Naysayers of recruiting will say it’s a crap shoot, an inexact science, and more about “developing players” than attracting plug-and-play stars. Lake said he took pride in taking “three-star” recruits and turning them into “five-star” talent. That may have been true in his position of expertise – the defensive backfield, which he groomed several players for the NFL – but that philosophy didn’t translate to the rest of the team.

Let’s face it, superior talent often trumps coaching strategy. As they say, it’s more about the Jimmys and the Joes than the Xs and the Os.

I didn’t get the significance of recruiting until the early 1980s, when I was a young sportswriter for The News-Review in Roseburg, Oregon. But a glimpse of a Sunday Sports cover of The Eugene Register-Guard got my attention.

The paper in January 1982 ran a large photo of the most coveted high-school running back in the nation sitting in the stands at snow-blanketed Autzen Stadium. Kevin Willhite, who had rushed for a California prep-record 4,901 yards and 72 touchdowns for the Sacramento-area high school of Rancho Cordova, was on a recruiting visit to the University of Oregon. I had never seen anything like that before. And apparently, neither had the NCAA. The photo taken by a R-G photographer resulted in the U of O being slapped with a NCAA infraction (but that’s another story).

Kevin Willhite was one of the most highly-recruited high-school football players in the country in 1982.

The Register-Guard at the time was a pioneer in recruiting coverage. The paper’s sports reporters, and its sports editor at the time, Blaine Newnham, often wrote about prospective Duck recruits. Further south, the Long Beach (California) Press-Telegram was beginning to publish its popular “Best in the West” list of top high-school football and basketball players during the recruiting season.

Before that photo of Willhite, I’m not sure I had given much thought how much time college football coaches spent time stocking their rosters. As a follower of University of Washington football in my youth, the only recruiting news I was aware of was that school boosters paid money to entice California high-school star Hugh McElhenny in the 1950s to enroll at UW. The story was the under-the-table dough was so good that when the Huskies’ All-American went to the NFL he actually took a paycut.

National Signing Day before the 1980s was not a big deal. I’m guessing the signees for UW and WSU were listed on the “agate page.” For non-journalists, that’s the “small type” scores and results page usually reserved in the back of a Sports section. You don’t see full-blown “agate pages” anymore, but again that’s another story.

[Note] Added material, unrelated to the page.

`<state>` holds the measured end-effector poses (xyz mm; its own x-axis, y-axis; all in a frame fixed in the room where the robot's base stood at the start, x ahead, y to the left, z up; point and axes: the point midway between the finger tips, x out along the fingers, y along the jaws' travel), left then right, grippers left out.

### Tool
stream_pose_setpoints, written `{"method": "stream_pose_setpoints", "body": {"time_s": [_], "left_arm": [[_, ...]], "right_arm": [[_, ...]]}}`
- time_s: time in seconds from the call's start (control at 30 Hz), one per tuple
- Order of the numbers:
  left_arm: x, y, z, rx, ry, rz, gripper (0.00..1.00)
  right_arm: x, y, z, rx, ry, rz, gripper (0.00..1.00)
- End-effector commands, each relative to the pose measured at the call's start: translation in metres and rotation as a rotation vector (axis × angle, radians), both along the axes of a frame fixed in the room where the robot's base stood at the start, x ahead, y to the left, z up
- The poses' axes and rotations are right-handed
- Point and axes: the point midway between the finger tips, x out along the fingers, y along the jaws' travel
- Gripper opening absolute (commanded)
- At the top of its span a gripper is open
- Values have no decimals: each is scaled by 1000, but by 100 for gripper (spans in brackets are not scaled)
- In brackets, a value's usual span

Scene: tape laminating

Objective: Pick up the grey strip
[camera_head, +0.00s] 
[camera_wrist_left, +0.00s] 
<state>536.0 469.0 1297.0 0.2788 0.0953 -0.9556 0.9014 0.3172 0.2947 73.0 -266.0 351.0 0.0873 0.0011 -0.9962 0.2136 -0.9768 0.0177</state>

Recruiting was becoming a bigger deal by the mid-80s, when I joined the Sports department at The Seattle Times. We started our own “blue chip, red chip and white chip” lists of the state’s top high-school football players. It was usually published in January, just before National Signing Day, always the first Wednesday in February. The “chips list” package was a big hit with our readers.

Later in my career at The Times, when I was assistant sports editor, I was a big advocate of recruiting coverage. I remember lobbying my boss, sports editor Cathy Henkel, for a minimum of 6-8 pages to cover the news of Signing Day in February. I believe – and still do – that the process of identifying and evaluating high-school talent is fascinating. It’s not just the ability to pinpoint that talent, but to project what that talent could look like 3-4 years down the road, that interested me.

Even so, in my wildest dreams, I couldn’t imagine where we are today. Recruiting fans gladly pay subscription fees to web sites that only disseminate recruiting news. And the insatiable appetite for recruiting coverage has gained steam over the past decade.

With heightened interest in recruiting, there has come an uptick in recruiting resources at colleges.

As recent as 2003, when Rick Neuheisel was coach at Washington, the Huskies’ recruiting staff consisted of assistant coach Chuck Heater and a secretary. And Heater was also the Huskies’ running backs coach, so he wasn’t even recruiting coordinator full-time.

Today, Washington and other Pac-12 schools have anywhere between three and five full-time recruiting staff. It was no surprise that one of Kalen DeBoer’s first moves as head coach at Washington was to lure super recruiter Courtney Morgan from Michigan as UW’s recruiting coordinator.

As much as the Pac-12 has beefed up its recruiting emphasis, however, it pales in comparison to the South. SEC schools, for example, each employ between 15-20 full-time recruiting staff. It’s no wonder schools like Alabama, Georgia and LSU are not only the biggest winners in the recruiting wars, but also regulars in the national college football playoffs.

Smart is the coach of one of those recruiting-obsessed schools. As the head Bulldog, he says he spends 25 percent time of his coaching, 25 percent evaluating talent and 50 percent recruiting. That’s 75 percent of time spent on recruiting.

Will there come a time when the head coach is only a coach in name only? Will he essentially be a pitchman, a full-time recruiter of talent?

The pressure to win at big-time college football programs is immense. And it’s why the coaches with the biggest recruiting chops are in the most demand. Queue up Lincoln Riley, who will be paid $10 million annually to revive USC.

Of course, when it comes to recruiting, there are no guarantees.

Remember Kevin Willhite, the No. 1 running back who posed in the snow at Autzen? After verbally committing to Washington three weeks before Signing Day in ’82, he shocked the college football world by signing with Oregon.

But the heavily-recruited Duck never fulfilled the promise that made him a Parade Magazine All-American in high school. He tore his hamstring during his senior high-school track season, and then suffered further injuries at Oregon.

Willhite was eventually switched to fullback. In other words, he essentially ended his time in Eugene as a blocking back.